> **Given exercise**
Identify and copy all lines of the material where the string "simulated" is found.

Robot task records
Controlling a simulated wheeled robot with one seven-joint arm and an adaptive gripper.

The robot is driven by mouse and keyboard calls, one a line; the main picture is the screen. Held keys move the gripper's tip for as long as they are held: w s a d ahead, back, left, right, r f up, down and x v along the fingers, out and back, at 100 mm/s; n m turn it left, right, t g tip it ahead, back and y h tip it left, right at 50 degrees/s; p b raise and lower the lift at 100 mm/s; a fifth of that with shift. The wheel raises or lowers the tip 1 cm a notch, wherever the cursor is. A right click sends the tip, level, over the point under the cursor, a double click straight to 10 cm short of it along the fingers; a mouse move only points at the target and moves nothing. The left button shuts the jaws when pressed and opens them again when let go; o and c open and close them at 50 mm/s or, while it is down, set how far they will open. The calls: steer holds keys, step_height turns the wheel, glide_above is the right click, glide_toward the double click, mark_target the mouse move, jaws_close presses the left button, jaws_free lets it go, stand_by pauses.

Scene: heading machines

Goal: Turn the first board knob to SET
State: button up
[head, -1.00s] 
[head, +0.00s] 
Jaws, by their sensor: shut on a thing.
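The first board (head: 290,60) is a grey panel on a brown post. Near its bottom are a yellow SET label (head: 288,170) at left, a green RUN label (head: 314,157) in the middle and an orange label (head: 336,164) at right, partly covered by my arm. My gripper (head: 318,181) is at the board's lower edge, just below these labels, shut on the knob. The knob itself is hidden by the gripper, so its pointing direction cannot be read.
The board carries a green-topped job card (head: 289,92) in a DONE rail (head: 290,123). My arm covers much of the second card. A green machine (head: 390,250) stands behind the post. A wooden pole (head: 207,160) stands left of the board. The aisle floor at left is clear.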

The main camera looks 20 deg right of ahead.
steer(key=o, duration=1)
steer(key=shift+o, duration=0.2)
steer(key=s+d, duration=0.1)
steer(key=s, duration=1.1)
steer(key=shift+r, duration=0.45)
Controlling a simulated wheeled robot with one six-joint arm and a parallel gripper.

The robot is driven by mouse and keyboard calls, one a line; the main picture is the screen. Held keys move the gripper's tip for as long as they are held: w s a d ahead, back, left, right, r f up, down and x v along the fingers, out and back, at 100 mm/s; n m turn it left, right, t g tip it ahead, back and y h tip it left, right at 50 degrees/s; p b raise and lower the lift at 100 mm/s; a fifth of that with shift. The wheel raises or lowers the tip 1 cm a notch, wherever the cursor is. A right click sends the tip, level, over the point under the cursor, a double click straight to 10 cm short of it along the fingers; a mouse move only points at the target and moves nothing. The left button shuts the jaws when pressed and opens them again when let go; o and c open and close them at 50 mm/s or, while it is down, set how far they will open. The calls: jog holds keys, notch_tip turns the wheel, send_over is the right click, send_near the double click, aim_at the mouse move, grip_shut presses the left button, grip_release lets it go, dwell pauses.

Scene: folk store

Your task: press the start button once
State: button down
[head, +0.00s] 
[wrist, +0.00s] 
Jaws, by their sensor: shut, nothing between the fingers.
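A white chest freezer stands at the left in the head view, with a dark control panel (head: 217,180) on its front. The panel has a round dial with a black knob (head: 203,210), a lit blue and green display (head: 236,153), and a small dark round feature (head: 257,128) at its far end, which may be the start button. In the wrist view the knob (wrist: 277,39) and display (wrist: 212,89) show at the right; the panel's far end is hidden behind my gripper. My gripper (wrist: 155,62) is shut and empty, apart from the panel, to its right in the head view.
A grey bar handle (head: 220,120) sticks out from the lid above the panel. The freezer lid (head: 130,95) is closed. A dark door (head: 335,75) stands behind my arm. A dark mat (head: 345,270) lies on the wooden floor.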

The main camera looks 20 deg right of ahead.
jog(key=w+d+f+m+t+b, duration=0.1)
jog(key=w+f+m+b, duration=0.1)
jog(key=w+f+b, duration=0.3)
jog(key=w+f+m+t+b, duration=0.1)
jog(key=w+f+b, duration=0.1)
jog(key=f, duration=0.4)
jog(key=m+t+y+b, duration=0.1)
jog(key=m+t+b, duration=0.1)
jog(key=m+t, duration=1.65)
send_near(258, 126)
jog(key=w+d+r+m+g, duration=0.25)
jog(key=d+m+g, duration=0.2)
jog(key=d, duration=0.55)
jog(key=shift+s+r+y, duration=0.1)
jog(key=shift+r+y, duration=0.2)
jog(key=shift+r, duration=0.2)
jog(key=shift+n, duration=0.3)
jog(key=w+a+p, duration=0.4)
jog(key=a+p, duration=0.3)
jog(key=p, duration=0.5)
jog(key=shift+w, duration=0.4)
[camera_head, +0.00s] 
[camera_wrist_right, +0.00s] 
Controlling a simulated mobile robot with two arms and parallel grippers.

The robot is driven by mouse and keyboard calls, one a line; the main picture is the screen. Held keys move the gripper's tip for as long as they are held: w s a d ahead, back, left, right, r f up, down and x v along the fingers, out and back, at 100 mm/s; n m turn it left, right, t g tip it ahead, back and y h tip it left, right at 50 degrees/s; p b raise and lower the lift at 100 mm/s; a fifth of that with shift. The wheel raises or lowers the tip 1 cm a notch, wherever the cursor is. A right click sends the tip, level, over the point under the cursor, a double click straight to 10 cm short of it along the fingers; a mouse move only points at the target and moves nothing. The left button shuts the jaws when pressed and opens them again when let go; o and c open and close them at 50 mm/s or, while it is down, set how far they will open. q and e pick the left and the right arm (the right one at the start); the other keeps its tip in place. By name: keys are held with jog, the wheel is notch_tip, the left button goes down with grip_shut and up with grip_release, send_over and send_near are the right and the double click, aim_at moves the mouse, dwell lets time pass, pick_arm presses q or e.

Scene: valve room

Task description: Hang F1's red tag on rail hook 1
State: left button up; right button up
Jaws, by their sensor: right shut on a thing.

> **Task result**
Controlling a simulated wheeled robot with one seven-joint arm and an adaptive gripper.
Controlling a simulated wheeled robot with one six-joint arm and a parallel gripper.
Controlling a simulated mobile robot with two arms and parallel grippers.

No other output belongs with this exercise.